A “Never Say Die” Attitude
If you are extremely passionate about something you have to be willing to go all of the way, no matter what. When the minimum production requirement laws were acting as a barrier to Tool Shed they did not simply give up, they plowed through that road block and went all of the way to BC. If they could not brew their beer at home they would take their operation with them and contract brew out of Dead Frog Brewery until they had the resources to operate in Alberta.
This level of determination is needed when brewing craft beer. When you have a great recipe that you know has what it takes you should not be dissuaded by naysayers. And the last thing that you want is for some business exec to influence your creation with cost cutting measures. Crap ingredients are for the big breweries that our flavour receptacles loathe.

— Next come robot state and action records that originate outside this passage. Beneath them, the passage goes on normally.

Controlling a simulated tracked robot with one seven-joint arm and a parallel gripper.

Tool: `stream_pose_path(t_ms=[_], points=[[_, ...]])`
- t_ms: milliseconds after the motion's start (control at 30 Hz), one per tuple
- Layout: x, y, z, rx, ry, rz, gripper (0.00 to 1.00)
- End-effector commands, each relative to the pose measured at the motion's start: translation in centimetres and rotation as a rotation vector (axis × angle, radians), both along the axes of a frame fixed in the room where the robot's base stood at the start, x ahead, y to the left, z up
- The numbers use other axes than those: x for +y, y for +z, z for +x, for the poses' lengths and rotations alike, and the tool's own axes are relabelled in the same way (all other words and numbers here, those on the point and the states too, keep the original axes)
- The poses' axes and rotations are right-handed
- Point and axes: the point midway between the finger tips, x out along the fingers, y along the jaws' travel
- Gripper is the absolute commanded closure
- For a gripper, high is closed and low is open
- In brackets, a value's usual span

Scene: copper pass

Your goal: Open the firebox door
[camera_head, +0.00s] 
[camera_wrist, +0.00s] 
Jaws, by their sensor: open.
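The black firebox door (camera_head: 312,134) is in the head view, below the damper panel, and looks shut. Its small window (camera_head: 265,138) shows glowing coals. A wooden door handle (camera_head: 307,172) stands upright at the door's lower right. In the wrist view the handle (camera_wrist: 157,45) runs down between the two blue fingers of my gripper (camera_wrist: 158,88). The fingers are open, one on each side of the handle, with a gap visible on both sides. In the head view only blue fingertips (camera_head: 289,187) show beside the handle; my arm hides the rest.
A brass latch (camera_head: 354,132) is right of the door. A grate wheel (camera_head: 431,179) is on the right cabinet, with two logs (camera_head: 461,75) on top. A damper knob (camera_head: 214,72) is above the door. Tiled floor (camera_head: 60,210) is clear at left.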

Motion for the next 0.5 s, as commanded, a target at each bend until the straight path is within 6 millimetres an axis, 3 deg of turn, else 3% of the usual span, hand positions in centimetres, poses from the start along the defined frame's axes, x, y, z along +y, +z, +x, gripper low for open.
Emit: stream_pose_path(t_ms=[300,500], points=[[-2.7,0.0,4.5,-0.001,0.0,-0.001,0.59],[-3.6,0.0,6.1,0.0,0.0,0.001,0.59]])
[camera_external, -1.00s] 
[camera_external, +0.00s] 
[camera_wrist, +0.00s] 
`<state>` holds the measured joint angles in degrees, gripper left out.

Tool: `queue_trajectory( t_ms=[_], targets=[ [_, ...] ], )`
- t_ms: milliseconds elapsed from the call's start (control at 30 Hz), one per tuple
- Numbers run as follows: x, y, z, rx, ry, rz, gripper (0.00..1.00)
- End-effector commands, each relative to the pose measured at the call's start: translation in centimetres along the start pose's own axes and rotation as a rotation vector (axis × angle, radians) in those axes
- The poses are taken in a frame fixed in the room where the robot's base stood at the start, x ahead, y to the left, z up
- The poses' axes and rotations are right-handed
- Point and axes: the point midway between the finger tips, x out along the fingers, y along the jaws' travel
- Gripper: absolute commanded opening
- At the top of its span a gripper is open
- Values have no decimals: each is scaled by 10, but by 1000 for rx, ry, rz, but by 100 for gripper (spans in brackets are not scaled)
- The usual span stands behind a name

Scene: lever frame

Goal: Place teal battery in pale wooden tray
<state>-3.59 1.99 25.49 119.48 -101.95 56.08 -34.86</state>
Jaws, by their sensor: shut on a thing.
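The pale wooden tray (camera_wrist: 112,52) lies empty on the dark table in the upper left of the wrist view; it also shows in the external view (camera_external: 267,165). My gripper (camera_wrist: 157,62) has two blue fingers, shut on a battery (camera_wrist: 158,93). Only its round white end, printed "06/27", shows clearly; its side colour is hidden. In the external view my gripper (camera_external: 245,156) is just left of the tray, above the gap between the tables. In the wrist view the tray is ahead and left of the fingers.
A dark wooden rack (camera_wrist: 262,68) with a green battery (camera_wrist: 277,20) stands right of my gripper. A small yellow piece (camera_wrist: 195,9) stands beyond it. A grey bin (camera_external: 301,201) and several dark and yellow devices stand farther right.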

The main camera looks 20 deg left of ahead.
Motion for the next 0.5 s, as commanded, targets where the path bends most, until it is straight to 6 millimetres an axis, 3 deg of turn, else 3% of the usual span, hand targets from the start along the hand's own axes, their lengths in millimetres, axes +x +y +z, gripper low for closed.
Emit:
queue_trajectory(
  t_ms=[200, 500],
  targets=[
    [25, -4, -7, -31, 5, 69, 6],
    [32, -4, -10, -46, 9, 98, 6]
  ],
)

The New Calgary Microbrewery
The next adventure for Graham & Jeff will be opening up their new microbrewery in their hometown.
Since the AGLC has scrapped the minimum production requirements Tool Shed will now be able to set up shop in Alberta. They have been scouting out locations in the South Eastern section of Calgary, close to fellow craft breweries Big Rock, Village & Wild Rose’s new location.
Jeff tells me that their brewing system will be unlike any other in the province. They will have a system tailored to brew the kind of beer that they want to make. This will allow them to pump out some of those seasonal beers that they have rearing to go.
They recently made an announcement that one of their specialty lines will be a craft beer that is constantly changing. This will be their tribute to the Alberta homebrewing community. Each variation will be created in collaboration with a lucky homebrewer who will take part in the whole process, from brewing to label design to canning (the real brewing experience). This is an exciting way to get the local homebrewing community involved in the Alberta craft beer scene and for them to get some public exposure!
I know that I am pretty stoked about the changes taking place with Tool Shed and in the Alberta brewing community. So raise your glass and cheers to local craft beer!